Para combater tais asserções, evocam, com maior ou menor grau de razoabilidade, diferentes momentos na história de diversas geografias em que as coisas se terão passado de forma diversa do molde ‘ocidentalizante’. Tal é o caso dos grupos de nativos americanos da costa oeste da América do Norte, entre o que é hoje a California e o Canadá, que alternavam durante o ano entre uma organização social mais restritiva, hierarquizada e punitiva durante o inverno, juntando-se em grandes aglomerações e praticando rituais elaborados dirigidos por elites que incluíam chefes que comandavam uma ‘polícia’ que garantia a ‘ordem pública’; e o verão, quando as populações se dispersavam em bandos familiares, cobrindo vastos territórios e colhendo ou caçando diversos tipos de alimentos, numa organização social tendencialmente igualitária.

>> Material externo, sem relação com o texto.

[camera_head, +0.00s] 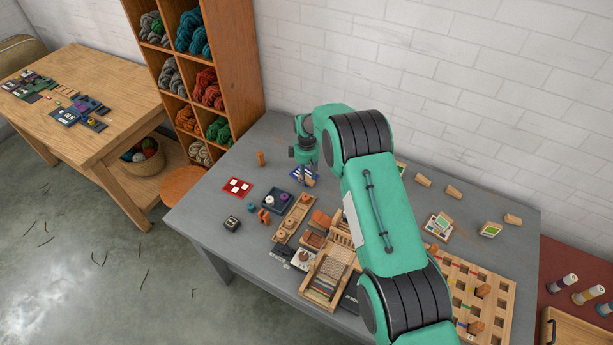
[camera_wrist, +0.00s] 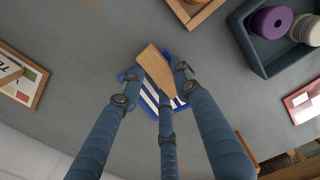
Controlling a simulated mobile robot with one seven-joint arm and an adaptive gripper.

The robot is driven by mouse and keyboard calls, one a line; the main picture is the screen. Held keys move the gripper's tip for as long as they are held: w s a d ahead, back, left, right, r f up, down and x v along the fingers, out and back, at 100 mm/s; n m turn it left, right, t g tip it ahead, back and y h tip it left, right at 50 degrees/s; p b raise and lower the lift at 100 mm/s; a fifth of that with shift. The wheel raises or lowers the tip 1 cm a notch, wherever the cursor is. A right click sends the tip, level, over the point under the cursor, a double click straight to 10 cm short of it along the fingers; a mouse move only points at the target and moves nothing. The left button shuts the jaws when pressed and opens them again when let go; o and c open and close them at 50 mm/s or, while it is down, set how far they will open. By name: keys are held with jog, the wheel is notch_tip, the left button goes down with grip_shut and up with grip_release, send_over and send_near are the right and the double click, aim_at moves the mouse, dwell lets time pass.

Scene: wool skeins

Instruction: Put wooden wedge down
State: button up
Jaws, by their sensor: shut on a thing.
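My gripper (camera_head: 305,173) is over the back left part of the grey table, below the bent green arm. In the wrist view its blue fingers (camera_wrist: 156,82) are closed around a pale wooden wedge (camera_wrist: 153,62). The wedge also shows small in the head view (camera_head: 310,182). A blue-and-white striped card (camera_wrist: 181,104) lies behind the wedge and fingers in the wrist view, partly hidden by them; it also shows in the head view (camera_head: 296,171). I cannot tell whether the wedge touches the card or the table.
Wooden boxes (camera_head: 328,276) and a holed board (camera_head: 497,312) fill the front. Several wooden pieces (camera_head: 423,180) lie at the back right.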

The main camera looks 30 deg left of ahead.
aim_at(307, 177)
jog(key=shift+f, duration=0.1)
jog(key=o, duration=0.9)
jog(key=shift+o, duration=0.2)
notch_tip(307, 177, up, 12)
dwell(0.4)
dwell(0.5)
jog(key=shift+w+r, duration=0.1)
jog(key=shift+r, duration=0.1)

Outro exemplo dado é o de uma cidade no México pré-colonial, Teotihuacan. Aparentemente a certo ponto da sua história, os seus habitantes conscientemente recusaram seguir o caminho que vizinhos seus foram paralelamente trilhando, como sejam os Maias ou os Astecas, tendo estabelecido uma organização social de cariz igualitário, sem monarcas e com decisões tomadas no seio de assembleias gerais da população. Embora esteja ainda pouco claro como tudo isto funcionava, as evidências arqueológicas hoje disponíveis parecem apontar para um momento de corte em que terá sido decidido que não mais seriam governados por monarcas.

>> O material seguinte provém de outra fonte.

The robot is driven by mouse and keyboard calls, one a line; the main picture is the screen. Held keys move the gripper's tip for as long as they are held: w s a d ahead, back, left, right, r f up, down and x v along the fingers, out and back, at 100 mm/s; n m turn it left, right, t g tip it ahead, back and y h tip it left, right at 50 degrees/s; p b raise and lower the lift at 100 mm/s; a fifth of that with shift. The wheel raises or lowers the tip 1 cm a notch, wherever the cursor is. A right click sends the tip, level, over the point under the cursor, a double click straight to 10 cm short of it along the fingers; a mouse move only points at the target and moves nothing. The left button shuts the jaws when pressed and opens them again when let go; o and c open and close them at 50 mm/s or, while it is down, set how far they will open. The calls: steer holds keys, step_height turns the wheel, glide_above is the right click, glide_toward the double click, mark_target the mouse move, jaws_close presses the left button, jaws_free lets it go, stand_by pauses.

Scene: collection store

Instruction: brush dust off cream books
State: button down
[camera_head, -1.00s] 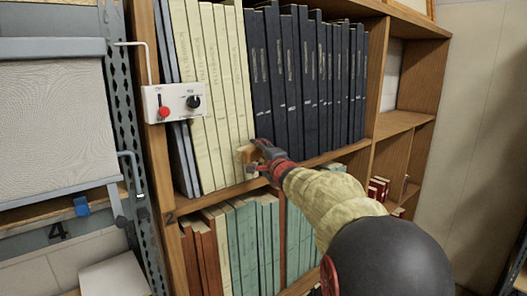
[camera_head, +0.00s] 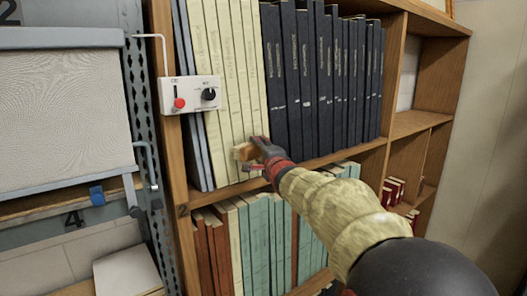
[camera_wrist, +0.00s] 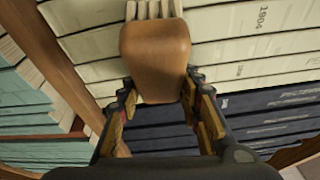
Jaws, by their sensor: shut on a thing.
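The cream books (camera_head: 228,85) stand upright in a row at the left of the upper shelf. In the wrist view their cream spines (camera_wrist: 240,45) fill the top, one marked 1904. My gripper (camera_head: 259,152) is at the lower part of the rightmost cream spines. It is shut on the brown wooden handle of a brush (camera_wrist: 155,60), which also shows in the head view (camera_head: 243,152). Pale tufts of the brush (camera_wrist: 155,10) point at the cream spines; I cannot tell whether they touch. No dust is clear in either view.
Dark blue books (camera_head: 320,80) stand right of the cream ones. Green books (camera_head: 262,235) and brown ones fill the shelf below. A white control box (camera_head: 190,95) with a red knob sticks out at the left upright. Small red books (camera_head: 393,190) sit at the right.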

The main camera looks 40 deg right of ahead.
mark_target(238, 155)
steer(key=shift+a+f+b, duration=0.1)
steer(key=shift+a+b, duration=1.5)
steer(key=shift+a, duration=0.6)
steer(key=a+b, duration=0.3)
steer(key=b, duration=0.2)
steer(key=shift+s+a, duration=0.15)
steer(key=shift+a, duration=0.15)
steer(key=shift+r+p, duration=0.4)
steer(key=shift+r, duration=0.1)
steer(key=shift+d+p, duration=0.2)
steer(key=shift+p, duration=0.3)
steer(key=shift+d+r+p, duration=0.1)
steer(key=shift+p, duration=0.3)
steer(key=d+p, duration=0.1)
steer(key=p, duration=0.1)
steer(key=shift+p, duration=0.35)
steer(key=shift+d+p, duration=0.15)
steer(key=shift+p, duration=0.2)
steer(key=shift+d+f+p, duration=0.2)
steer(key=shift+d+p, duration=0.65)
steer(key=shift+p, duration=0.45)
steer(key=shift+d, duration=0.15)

No entanto, aquilo que mais me cativou no livro, porque nunca assim tinha visto a questão, é a sugestão de que o século da Luzes, o Iluminismo ‘humanista’ europeu, foi uma reação às críticas que em diversas ocasiões indígenas norte-americanos fizeram às sociedades colonialistas europeias. De facto, vários nativos americanos que por volta do século XVII entraram em contacto com as sociedades europeias, quer na América do Norte, quer mesmo em visita à Europa, criticaram fortemente o modo de vida ocidental, nomeadamente na forma injusta como as mulheres eram tratadas, a injustiça do poder hereditário, ou do ditado por questões de fé, por possessão de terras ou de capitais, ou ainda a restrição das liberdades pessoais. Isto num contexto, como é notado, em que os nativos norte-americanos, apesar de não possuírem sistemas de escrita, estavam habituadas a manterem longa dialética em assembleia com vista a tomarem as decisões momentosas que afetavam a vida coletiva. Assim, a capacidade argumentativa era considerada uma das características distintivas dos chefes, uma vez que essa seria a única forma de convencer os pares a acatar determinada decisão, pois é várias vezes sublinhado no livro que estas eram sociedades permissivas em que os indivíduos apenas obedeciam se assim lhes aprouvesse, embora existissem algumas exceções nomeadamente quando em incursões contra os inimigos. De facto, havia vários grupos que tinham um chefe para tempos de paz e outro para liderar as surtidas guerreiras, sendo que os ‘regimes’ a obedecer variariam conforme as ocasiões.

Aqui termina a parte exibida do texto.